Synopses & Reviews
After fifty years of marriage in the same Dublin suburb, Dick and Lily Butler enjoy a "safe" life of compromise, of small and loving concessions to each other. Then one night their happy, balanced world is upended forever, when Lily wakes to find Dick under the bed, holding a shotgun, convinced there's an intruder in the house.
This darkly comic incident marks Dick's terrifying plunge into insanity, his freefall into a world of imaginary enemies and sexual fantasies. For Lily, an old-fashioned wife who has accepted her partner for better or worse, there is nowhere to turn. Now, for the first time, she finds herself unable to follow where her husband leads and is utterly disoriented by this freedom. She is forced to confront the rock face of marriage; having been bound together, she and Dick are now marooned together.

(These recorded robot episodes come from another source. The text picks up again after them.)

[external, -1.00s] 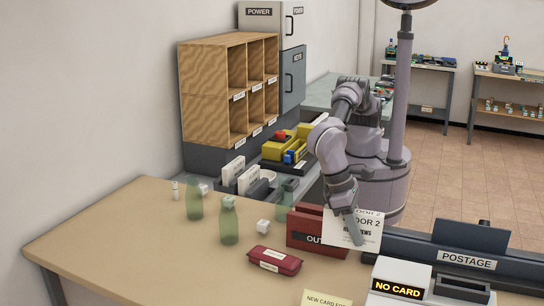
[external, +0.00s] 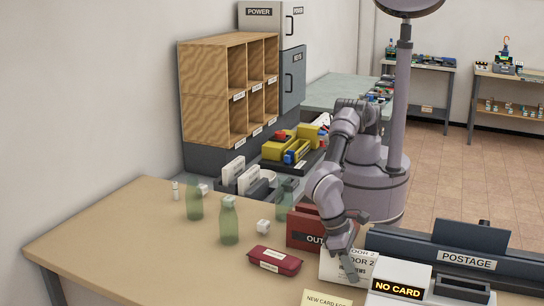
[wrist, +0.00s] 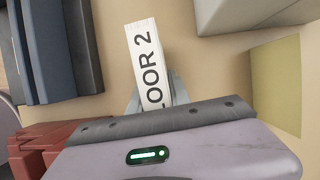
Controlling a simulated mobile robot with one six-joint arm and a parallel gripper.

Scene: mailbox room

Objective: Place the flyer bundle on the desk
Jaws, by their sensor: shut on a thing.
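The flyer bundle (external: 331,266) is a white stack with "FLOOR 2" print. It stands low over the desk (external: 130,222), in front of the red OUT box and left of the NO CARD machine. My gripper (external: 347,258) is shut on the bundle from above. In the wrist view the bundle (wrist: 149,58) shows edge-up between my fingers (wrist: 157,98), with bare desk around it. Its lower part is partly hidden, and I cannot tell whether it touches the desk.
The red OUT box (external: 303,228) is just behind the bundle. The NO CARD machine (external: 398,284) and blue POSTAGE unit (external: 466,261) are to the right. A yellow card (external: 326,299) lies in front. A red pouch (external: 274,262) and green bottles (external: 229,225) are left.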

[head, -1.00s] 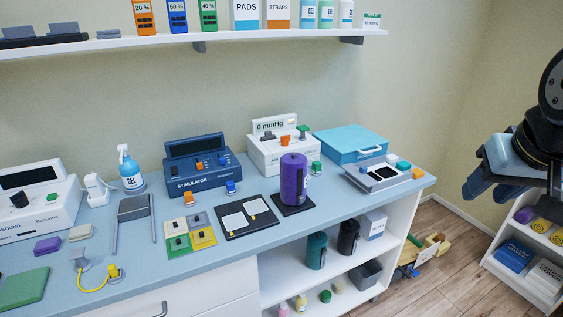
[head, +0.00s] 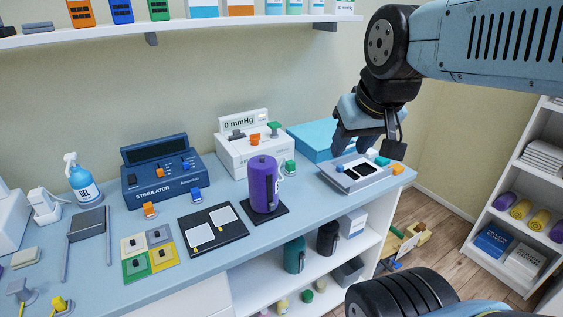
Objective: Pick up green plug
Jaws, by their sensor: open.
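A small green plug (head: 290,168) stands on the bench just right of the purple cylinder, at the front of the white mmHg unit (head: 252,151). Another green piece (head: 274,128) sits on top of that unit. A green-topped block (head: 382,161) is in the grey tray (head: 344,182) at the right end of the bench. My gripper (head: 368,149) is open and points down, appearing over the back of this tray. Its fingers partly cover the blue case behind; its height above the tray cannot be told.
The purple cylinder (head: 263,185) stands on a dark pad close to the plug. An orange plug (head: 150,210) and a blue plug (head: 196,195) lie before the stimulator (head: 160,172). A blue case (head: 308,141) is behind the tray. A wall shelf (head: 180,25) runs above.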

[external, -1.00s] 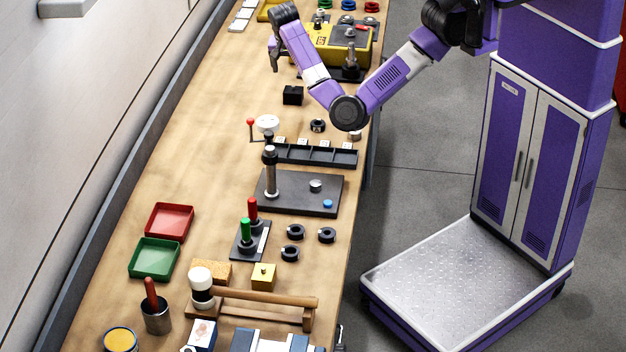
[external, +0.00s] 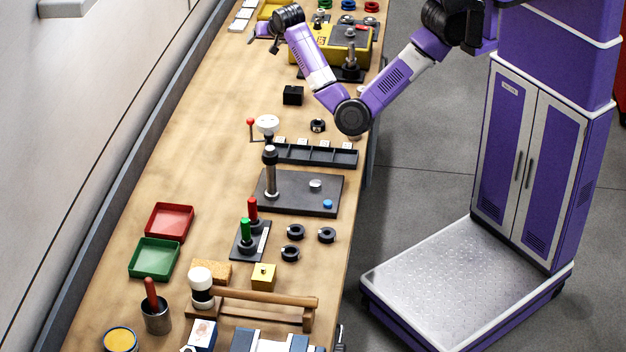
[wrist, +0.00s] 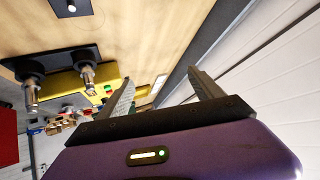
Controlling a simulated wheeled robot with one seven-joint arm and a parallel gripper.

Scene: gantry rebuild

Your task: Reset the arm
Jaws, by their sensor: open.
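My arm reaches over the far part of the wooden bench (external: 200,130) in the external view, its elbow bent low near the bench's right edge. My gripper (wrist: 161,78) shows in the wrist view with its two grey fingers spread apart and nothing between them. In the external view my gripper (external: 254,33) is small, left of the wrist joint and above the bench's far end. Its fingertips are too small to make out there.
A yellow case (external: 335,52) with dark fittings stands near the arm; a yellow body (wrist: 72,86) shows in the wrist view. A black block (external: 293,95), slotted tray (external: 316,155) and post on a dark plate (external: 300,205) are nearer. The bench's left-middle is clear.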

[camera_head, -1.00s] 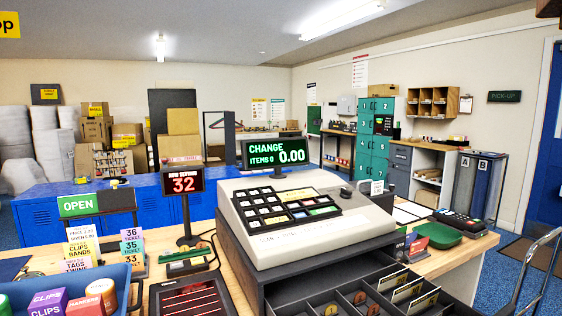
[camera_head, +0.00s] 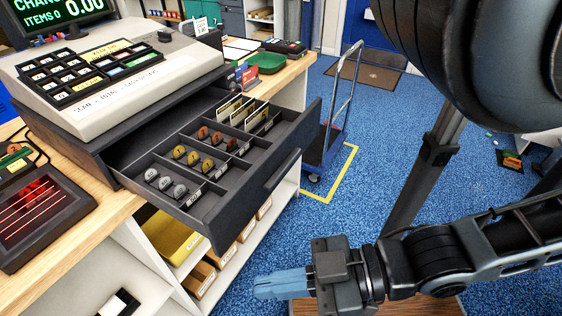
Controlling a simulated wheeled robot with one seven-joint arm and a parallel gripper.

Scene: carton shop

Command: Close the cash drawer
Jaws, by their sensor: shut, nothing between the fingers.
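The cash drawer (camera_head: 262,178) stands pulled out from under the cash register (camera_head: 112,72). Its compartments hold silver, yellow and copper coins and upright notes. Its dark front panel with a long handle (camera_head: 283,171) faces the lower right. My gripper (camera_head: 262,287) is shut and empty, with its blue fingers pointing left. In the picture it lies below the drawer front and apart from it, over the floor.
The wooden counter (camera_head: 75,212) carries a scanner (camera_head: 42,215) at left and a card terminal (camera_head: 284,47) behind. Shelves under the counter hold a yellow tray (camera_head: 172,238) and boxes. A hand trolley (camera_head: 325,140) stands on the blue floor beyond the drawer.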

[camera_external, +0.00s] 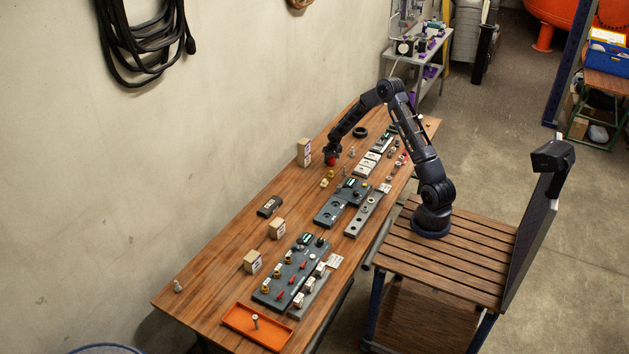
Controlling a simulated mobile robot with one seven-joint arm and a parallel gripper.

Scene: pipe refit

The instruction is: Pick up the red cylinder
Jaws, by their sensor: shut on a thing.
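The red cylinder (331,161) shows as a small red spot at the tip of my gripper (332,156), over the far left part of the wooden table (210,285). My gripper points down and is shut on the red cylinder. The fingers are dark and small in this view, and they hide part of the cylinder. I cannot tell whether the cylinder touches the table top.
Small yellow parts (327,179) lie just in front of my gripper. A cardboard box stack (304,152) stands close on its left. A black ring (360,132) lies behind. Grey boards with fittings (333,210) fill the right side. Bare table lies front left, near an orange tray (240,324).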

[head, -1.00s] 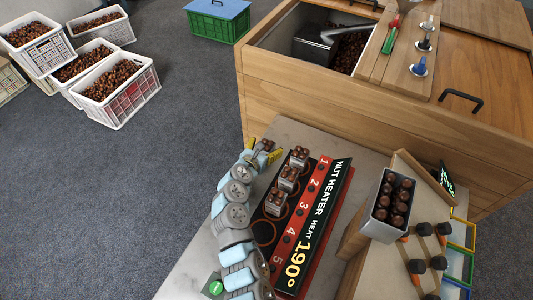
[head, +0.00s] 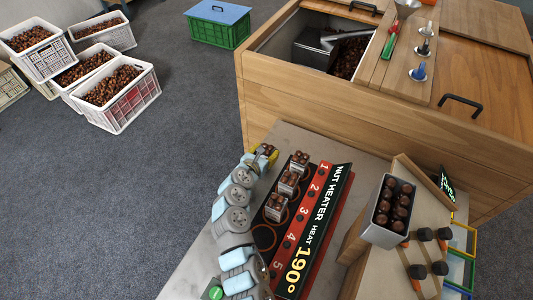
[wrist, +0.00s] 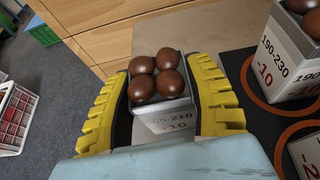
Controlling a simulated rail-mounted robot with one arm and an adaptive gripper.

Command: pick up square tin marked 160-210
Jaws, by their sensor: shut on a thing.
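The square tin (wrist: 165,117) is grey, filled with glossy brown chestnuts, and stands between my gripper's yellow fingers. My gripper (wrist: 163,95) is shut on this tin, one ribbed finger along each side. I cannot tell whether the tin touches the counter.
Close right, the nut heater (head: 317,225) carries several filled tins, one marked 190-230 (wrist: 289,60). A larger tin of chestnuts (head: 388,232) stands on the right. The wooden cabinet (head: 320,115) rises behind the counter. Crates (head: 118,112) stand on the floor at left.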

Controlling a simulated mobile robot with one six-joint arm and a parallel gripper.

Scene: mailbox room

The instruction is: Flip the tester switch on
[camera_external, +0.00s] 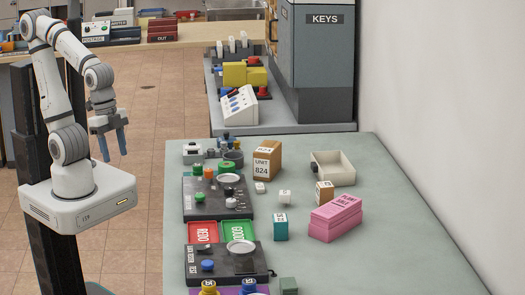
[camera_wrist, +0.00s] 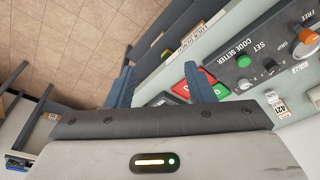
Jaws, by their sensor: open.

Part thriller, part love story, part macabre comedy, Beloved Stranger is also an analysis of marriage at the end of the millennium a changeless institution in a vastly altered world.
Review
"This rich, compelling novel is a domestic tragicomedy in which the details are as crucial as in a mystery story....As in John Bayley's Elegy for Iris, Boylan's scrutiny of the intimate details and travails of an enduring marriage gives depth and vitality to an engrossing story, the basis for which Boylan found in her own father's mental illness." Publishers Weekly
Review
"Boylan tells this story with such delicacy and sound good sense that it's exhilarating to read even in its darkest and most agonizing moments. She is a deft technician with an ear for the offbeat, compelling metaphor, and a real feeling for human emotions, both pleasant and not. Lovely, deeply felt fiction, with a subterranean vein of wry humor that helps make bearable even its most pained moments." Kirkus Reviews
Review
"Although the story has promise, Boylan tries too hard to explore what it means to be a wife....However, when not trying to make deep social statements, Boylan tells a touching story of a woman who discovers life after marriage." Carolyn Kubisz, Booklist
Review
"Clare Boylan's sixth novel transcends several genres. It's a wrenching, at times comic depiction of a marriage shattered by madness, but it's also a love story....Boylan's writing is moving and poetic, while also rich in sardonic humor." Jean Reynolds, Newsday
Review
"The author takes smart and vivid account of the swirling ups and downs of circumstance and emotion....Now and then Ms. Boylan introduces too many shifts and nuances at the same time....[Her excellent hard work] has been to submit her characters grievously, comically, exhilaratingly by turns to their own free and unpredictable spirits." Richard Eder, The New York Times Book Review
Review
"With a title smacking of Harlequin romance and a plot line worthy of playwright Harold Pinter, this is a surprisingly understated drama....This is an endearing novel, both mature and confident." Elizabeth Kiem, Book Magazine
Review
"Irish author Boylan's writing plumbs the inner workings of marriage, family dynamics, women's roles, and the terrors of mental illness. Her characters are authentic and painfully convincing. Recommended." Library Journal
Review
"Wry humor, perceptiveness, and superb craftsmanship...a deeply moving comparison of an old-fashioned marriage with its modern equivalents." Harpers & Queens
About the Author
Clare Boylan is the author of six novels and three collections of short stories. She lives outside Dublin, Ireland.